As is often the case, the Japanese terms for transitive and intransitive are much clearer – and more accurate – than the English ones. The word for “verb” is 動詞 doushi, which means literally “move word”. A word for an action. And the words for transitive and intransitive verbs are

自動詞 jidoushi – self-move word (“intransitive”)

他動詞 tadoushi – other-move word “(transitive”)

In English “dance” is an intransitive verb because it is a self-move word. We say “I danced”. We can’t say “I danced Jane”. It describes self-movement, not a movement done to someone or something else.

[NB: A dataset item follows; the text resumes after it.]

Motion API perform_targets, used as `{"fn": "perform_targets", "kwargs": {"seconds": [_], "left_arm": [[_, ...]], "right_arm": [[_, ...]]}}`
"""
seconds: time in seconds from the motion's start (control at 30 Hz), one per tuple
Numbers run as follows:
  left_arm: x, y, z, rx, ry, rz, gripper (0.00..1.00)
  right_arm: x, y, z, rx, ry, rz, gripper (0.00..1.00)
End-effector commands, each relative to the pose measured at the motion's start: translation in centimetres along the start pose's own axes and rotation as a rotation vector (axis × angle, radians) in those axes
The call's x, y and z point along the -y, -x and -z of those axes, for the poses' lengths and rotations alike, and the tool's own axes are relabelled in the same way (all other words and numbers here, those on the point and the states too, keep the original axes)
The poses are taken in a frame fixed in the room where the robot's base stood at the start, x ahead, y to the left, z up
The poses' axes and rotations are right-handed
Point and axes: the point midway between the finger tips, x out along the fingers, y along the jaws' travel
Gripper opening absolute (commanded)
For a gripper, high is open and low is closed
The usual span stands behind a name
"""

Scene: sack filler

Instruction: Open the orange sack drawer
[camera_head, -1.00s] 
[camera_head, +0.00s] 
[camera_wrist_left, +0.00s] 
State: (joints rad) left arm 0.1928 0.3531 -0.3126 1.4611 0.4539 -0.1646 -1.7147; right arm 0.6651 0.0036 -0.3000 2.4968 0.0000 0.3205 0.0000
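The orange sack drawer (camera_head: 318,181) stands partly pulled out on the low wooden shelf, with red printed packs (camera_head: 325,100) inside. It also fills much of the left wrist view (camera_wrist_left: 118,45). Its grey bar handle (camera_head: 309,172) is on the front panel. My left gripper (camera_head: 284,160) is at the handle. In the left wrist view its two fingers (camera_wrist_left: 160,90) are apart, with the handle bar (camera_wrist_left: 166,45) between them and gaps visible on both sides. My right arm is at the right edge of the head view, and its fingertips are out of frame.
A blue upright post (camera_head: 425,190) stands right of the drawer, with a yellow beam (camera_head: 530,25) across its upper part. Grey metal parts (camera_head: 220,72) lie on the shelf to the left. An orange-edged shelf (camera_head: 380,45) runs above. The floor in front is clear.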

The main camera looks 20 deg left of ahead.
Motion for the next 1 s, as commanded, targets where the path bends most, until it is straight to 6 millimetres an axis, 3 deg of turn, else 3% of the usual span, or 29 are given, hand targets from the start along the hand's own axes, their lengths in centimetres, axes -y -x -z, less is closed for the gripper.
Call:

“Throw” is a transitive verb. We can say “I threw a ball”, but we can’t just say “I threw”. It is an other-move verb and has to have an object.

“Eat” and “sing” can be transitive or intransitive. I can “eat bread” or I can just “eat”. I can “sing a song” or I can just “sing”.

In Japanese we sometimes use a different form of the verb for the transitive and the intransitive (the other-move and the self-move) version of the action.

But by no means always. The examples given above, “eat” and “sing”, work just the same in Japanese as in English. The transitive and intransitive forms are the same.

But there are various pairs like

負けるmakeru – “lose”

and

負かすmakasu – “defeat” (lit. “cause-to-lose”)

where the transitive and intransitive forms are different. And as you can see, rather than being an unnecessary bother they are often a gift. English learners have to learn “lose” and “defeat” as two quite separate words. In Japanese, if you understand makeru, you can understand makasu. Especially when you understand the simple rule that makes one clearly transitive. The rule that I call “the First Law of Japanese transitivity”.

So let’s go right ahead and meet the Three Laws.

The Three Laws of Japanese transitive/intransitive verbs

Aru and suru are the two most basic verbs in Japanese. As you know, they mean “be” and “do” respectively.

Their sounds are used in many ways to indicate that a verb is closer to the “being” or the “doing” end of the scale.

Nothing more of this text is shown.